Hukum Transportasi
I. PENDAHULUAN
Dalam dunia perdagangan soal angkutan memegang peranan yang sangat vital: tidak hanya sebagai alat
fisik, alat yang harus membawa barang-barang yang diperdagangkan dari
produsen ke konsumen, tetapi juga alat penentu harga dari barang-barang
tersebut.
Tiap-tiap
pedagang selalu akan berusaha mendapat frekuensi angkutan yang kontinue
dan tinggi dengan biaya angkut yang rendah.
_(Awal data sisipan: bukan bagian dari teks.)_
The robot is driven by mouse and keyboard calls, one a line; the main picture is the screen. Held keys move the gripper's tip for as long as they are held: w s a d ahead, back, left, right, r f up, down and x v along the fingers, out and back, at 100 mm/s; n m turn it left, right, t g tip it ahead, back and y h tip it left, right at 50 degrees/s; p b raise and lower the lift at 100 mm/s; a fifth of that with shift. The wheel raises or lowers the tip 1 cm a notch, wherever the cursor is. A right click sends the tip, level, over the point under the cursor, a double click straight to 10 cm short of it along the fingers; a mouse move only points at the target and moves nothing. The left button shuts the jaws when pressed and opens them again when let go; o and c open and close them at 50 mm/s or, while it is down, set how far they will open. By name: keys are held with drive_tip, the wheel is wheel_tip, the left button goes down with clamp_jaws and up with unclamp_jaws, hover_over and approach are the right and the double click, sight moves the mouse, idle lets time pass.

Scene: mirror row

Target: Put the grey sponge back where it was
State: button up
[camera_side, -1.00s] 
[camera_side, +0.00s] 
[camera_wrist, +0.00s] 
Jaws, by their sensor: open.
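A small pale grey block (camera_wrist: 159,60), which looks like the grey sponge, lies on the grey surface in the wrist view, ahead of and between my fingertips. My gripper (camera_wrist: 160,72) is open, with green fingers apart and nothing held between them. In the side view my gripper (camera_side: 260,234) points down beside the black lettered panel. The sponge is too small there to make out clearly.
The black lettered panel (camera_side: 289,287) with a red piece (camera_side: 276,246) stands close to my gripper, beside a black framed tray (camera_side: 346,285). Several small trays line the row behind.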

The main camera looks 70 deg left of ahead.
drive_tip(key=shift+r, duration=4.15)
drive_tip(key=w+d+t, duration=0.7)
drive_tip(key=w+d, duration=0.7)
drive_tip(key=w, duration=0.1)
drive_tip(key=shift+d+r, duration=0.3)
Untuk semua ini diperlukan
peraturan-peraturan lalu-lintas baik di darat, di laut maupun di udara.
Peraturan-peraturan yang mengatur ketertiban dan keamanan, juga mengatur
hubungan keperdataan antara pedagang dan konsumen, pedagang satu sama
lain dan pedagang dengan para pengangkut barang-barang dagang tersebut.
Dalam makalah ini penulis akan membahas beberapa hal mengenai hukum
transportasi.
II. POKOK PEMBAHASAN
Seperti yang telah disampaikan pada pendahuluan, ada beberapa hal yang akan penulis bahas dalam makalah ini:
A. Pengertian
B. Beberapa Ketentuan Umum Mengenai Pengangkutan
C. Kedudukan Hukum Pihak Pengangkut
D. Jenis-Jenis Pengangkutan
E. Tanggung Jawab Pihak Pengangkut
III. PEMBAHASAN
A. Pengertian
Masalah
hukum pengangkutan adalah bagian dari masalah hukum lalu-lintas yang
lebih mempunyai segi pemerintahan, sehingga tidak mengherankan bahwa di
dalamnya terdapat ketentuan-ketentuan yang bersifat memaksa(dwinged
recht). Juga dalam hubungan inilah kita harus meninjau adanya suatu
faktor yang penting dalam angkutan ialah ketentuan-ketentuan yang
bersifat monopolistis yang diatur secara undang-undang. Dengan cara ini
pembentuk undang-undang ingin menjaga agar persoalan yang menyangkut
seluruh kesejahteraan rakyat tidak terdapat penyalahgunaan kewenangan
yang dapat merugikan rakyat disamping alasan-alasan kenegaraan lain
seperti penjamin keamanan dan pertahanan dan lain sebagainya.
Bagi
perusahaan-perusahaan pengangkutan yang diselenggarakan oleh negara
sendiri dalam bentuk perusahaan negara maka ketentuan-ketentuan yuridis,
yang bersifat paksaan, hal ini semata-mata tergantung pada tinjauan
ekonomis kemasyarakatan yang menjadi tujuan pembentukan perusahaan
tersebut. Apabila perusahaan itu merupakan suatu publik utility sepenuhnya dengan tujuan pemberian jasa semata-mata yang biasanya terdapat dalam departement agency maka
kebebasan untuk menyimpang dari ketentuan hukum yang berlaku sedikit
sekali. Sebaliknya kebebasan ini lebih banyak dijumpai dalam perusahaan
yang merupakan suatu publik corporation, bahkan dalam perusahaan-perusahaan negara yang berstatus suatu publik company kebebasan dalam penentuan hukumnya mendekati kebebasan dari suatu perseroan terbatas yang berstatus swasta sama sekali.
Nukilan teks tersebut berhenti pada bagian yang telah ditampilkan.